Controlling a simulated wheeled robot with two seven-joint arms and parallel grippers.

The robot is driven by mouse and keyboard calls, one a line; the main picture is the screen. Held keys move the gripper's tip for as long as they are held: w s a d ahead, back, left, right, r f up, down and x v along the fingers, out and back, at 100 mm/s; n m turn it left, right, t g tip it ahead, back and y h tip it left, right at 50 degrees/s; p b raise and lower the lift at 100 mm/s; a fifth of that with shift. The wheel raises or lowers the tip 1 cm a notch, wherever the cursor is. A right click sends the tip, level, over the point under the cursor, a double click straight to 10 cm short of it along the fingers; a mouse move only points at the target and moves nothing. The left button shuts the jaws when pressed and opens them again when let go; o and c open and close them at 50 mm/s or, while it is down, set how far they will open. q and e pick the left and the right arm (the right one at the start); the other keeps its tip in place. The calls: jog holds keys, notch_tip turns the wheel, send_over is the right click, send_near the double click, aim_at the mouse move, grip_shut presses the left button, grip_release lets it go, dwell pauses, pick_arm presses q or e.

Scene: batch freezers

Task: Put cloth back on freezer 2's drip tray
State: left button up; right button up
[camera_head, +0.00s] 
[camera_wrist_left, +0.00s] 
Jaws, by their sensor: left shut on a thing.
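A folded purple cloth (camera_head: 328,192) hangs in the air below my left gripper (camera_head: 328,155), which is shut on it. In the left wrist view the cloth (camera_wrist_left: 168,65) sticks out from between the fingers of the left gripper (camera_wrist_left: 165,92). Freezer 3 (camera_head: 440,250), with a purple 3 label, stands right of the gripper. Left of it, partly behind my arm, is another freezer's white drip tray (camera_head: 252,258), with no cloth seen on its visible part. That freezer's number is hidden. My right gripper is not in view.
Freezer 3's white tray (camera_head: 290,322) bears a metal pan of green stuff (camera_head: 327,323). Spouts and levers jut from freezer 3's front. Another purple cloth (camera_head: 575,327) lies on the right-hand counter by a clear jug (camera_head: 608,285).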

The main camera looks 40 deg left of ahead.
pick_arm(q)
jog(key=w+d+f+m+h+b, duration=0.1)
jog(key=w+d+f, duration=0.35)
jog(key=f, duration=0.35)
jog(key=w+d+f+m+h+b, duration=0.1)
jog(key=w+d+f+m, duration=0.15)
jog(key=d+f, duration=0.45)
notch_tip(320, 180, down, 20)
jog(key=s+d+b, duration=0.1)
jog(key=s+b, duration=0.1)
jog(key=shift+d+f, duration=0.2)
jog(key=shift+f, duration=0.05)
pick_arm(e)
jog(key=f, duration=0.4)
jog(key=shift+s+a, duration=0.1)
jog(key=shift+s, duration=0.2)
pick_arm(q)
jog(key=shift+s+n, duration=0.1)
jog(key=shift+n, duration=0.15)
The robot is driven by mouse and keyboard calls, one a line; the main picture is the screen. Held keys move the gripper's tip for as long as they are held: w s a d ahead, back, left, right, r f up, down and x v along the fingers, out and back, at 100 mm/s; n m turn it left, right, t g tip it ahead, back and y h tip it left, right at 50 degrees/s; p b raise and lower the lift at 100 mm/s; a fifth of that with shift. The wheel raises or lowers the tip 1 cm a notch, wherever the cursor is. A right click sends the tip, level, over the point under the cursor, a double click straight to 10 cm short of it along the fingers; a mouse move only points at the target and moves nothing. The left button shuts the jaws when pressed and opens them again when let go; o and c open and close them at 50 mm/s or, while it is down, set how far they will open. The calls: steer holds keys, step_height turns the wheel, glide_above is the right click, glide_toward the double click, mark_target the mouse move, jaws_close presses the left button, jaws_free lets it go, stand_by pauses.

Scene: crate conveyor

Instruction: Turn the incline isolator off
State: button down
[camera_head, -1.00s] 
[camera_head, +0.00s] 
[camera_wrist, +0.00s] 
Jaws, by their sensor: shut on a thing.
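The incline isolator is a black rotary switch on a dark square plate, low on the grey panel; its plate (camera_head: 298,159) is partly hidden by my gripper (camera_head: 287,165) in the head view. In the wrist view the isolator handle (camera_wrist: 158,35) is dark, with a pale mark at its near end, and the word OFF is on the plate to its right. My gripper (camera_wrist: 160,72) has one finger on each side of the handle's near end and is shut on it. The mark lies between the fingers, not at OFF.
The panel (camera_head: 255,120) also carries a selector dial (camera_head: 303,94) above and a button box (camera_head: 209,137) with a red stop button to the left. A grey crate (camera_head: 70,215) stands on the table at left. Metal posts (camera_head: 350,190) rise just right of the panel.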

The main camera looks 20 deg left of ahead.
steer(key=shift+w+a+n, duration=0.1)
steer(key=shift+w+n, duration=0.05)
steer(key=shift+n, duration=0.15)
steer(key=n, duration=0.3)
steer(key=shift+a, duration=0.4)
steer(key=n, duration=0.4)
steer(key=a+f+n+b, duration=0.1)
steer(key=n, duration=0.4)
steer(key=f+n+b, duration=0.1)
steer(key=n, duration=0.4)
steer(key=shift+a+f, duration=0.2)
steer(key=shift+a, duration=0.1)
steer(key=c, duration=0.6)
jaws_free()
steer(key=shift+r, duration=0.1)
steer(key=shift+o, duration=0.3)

__________

§ **Directions for this task**
Your task is to reproduce the whole listing exactly.

§ **Solution below**
Controlling a simulated wheeled robot with two seven-joint arms and parallel grippers.

The robot is driven by mouse and keyboard calls, one a line; the main picture is the screen. Held keys move the gripper's tip for as long as they are held: w s a d ahead, back, left, right, r f up, down and x v along the fingers, out and back, at 100 mm/s; n m turn it left, right, t g tip it ahead, back and y h tip it left, right at 50 degrees/s; p b raise and lower the lift at 100 mm/s; a fifth of that with shift. The wheel raises or lowers the tip 1 cm a notch, wherever the cursor is. A right click sends the tip, level, over the point under the cursor, a double click straight to 10 cm short of it along the fingers; a mouse move only points at the target and moves nothing. The left button shuts the jaws when pressed and opens them again when let go; o and c open and close them at 50 mm/s or, while it is down, set how far they will open. q and e pick the left and the right arm (the right one at the start); the other keeps its tip in place. The calls: jog holds keys, notch_tip turns the wheel, send_over is the right click, send_near the double click, aim_at the mouse move, grip_shut presses the left button, grip_release lets it go, dwell pauses, pick_arm presses q or e.

Scene: batch freezers

Task: Put cloth back on freezer 2's drip tray
State: left button up; right button up
[camera_head, +0.00s] 
[camera_wrist_left, +0.00s] 
Jaws, by their sensor: left shut on a thing.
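A folded purple cloth (camera_head: 328,192) hangs in the air below my left gripper (camera_head: 328,155), which is shut on it. In the left wrist view the cloth (camera_wrist_left: 168,65) sticks out from between the fingers of the left gripper (camera_wrist_left: 165,92). Freezer 3 (camera_head: 440,250), with a purple 3 label, stands right of the gripper. Left of it, partly behind my arm, is another freezer's white drip tray (camera_head: 252,258), with no cloth seen on its visible part. That freezer's number is hidden. My right gripper is not in view.
Freezer 3's white tray (camera_head: 290,322) bears a metal pan of green stuff (camera_head: 327,323). Spouts and levers jut from freezer 3's front. Another purple cloth (camera_head: 575,327) lies on the right-hand counter by a clear jug (camera_head: 608,285).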

The main camera looks 40 deg left of ahead.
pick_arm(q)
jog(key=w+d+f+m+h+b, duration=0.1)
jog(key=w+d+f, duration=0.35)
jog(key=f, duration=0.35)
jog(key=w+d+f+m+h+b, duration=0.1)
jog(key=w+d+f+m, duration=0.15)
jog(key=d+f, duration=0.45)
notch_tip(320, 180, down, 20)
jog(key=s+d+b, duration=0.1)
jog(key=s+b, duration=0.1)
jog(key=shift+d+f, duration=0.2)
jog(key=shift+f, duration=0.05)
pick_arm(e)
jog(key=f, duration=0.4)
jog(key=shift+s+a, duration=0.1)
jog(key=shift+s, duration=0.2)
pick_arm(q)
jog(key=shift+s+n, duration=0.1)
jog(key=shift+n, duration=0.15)
The robot is driven by mouse and keyboard calls, one a line; the main picture is the screen. Held keys move the gripper's tip for as long as they are held: w s a d ahead, back, left, right, r f up, down and x v along the fingers, out and back, at 100 mm/s; n m turn it left, right, t g tip it ahead, back and y h tip it left, right at 50 degrees/s; p b raise and lower the lift at 100 mm/s; a fifth of that with shift. The wheel raises or lowers the tip 1 cm a notch, wherever the cursor is. A right click sends the tip, level, over the point under the cursor, a double click straight to 10 cm short of it along the fingers; a mouse move only points at the target and moves nothing. The left button shuts the jaws when pressed and opens them again when let go; o and c open and close them at 50 mm/s or, while it is down, set how far they will open. The calls: steer holds keys, step_height turns the wheel, glide_above is the right click, glide_toward the double click, mark_target the mouse move, jaws_close presses the left button, jaws_free lets it go, stand_by pauses.

Scene: crate conveyor

Instruction: Turn the incline isolator off
State: button down
[camera_head, -1.00s] 
[camera_head, +0.00s] 
[camera_wrist, +0.00s] 
Jaws, by their sensor: shut on a thing.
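The incline isolator is a black rotary switch on a dark square plate, low on the grey panel; its plate (camera_head: 298,159) is partly hidden by my gripper (camera_head: 287,165) in the head view. In the wrist view the isolator handle (camera_wrist: 158,35) is dark, with a pale mark at its near end, and the word OFF is on the plate to its right. My gripper (camera_wrist: 160,72) has one finger on each side of the handle's near end and is shut on it. The mark lies between the fingers, not at OFF.
The panel (camera_head: 255,120) also carries a selector dial (camera_head: 303,94) above and a button box (camera_head: 209,137) with a red stop button to the left. A grey crate (camera_head: 70,215) stands on the table at left. Metal posts (camera_head: 350,190) rise just right of the panel.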

The main camera looks 20 deg left of ahead.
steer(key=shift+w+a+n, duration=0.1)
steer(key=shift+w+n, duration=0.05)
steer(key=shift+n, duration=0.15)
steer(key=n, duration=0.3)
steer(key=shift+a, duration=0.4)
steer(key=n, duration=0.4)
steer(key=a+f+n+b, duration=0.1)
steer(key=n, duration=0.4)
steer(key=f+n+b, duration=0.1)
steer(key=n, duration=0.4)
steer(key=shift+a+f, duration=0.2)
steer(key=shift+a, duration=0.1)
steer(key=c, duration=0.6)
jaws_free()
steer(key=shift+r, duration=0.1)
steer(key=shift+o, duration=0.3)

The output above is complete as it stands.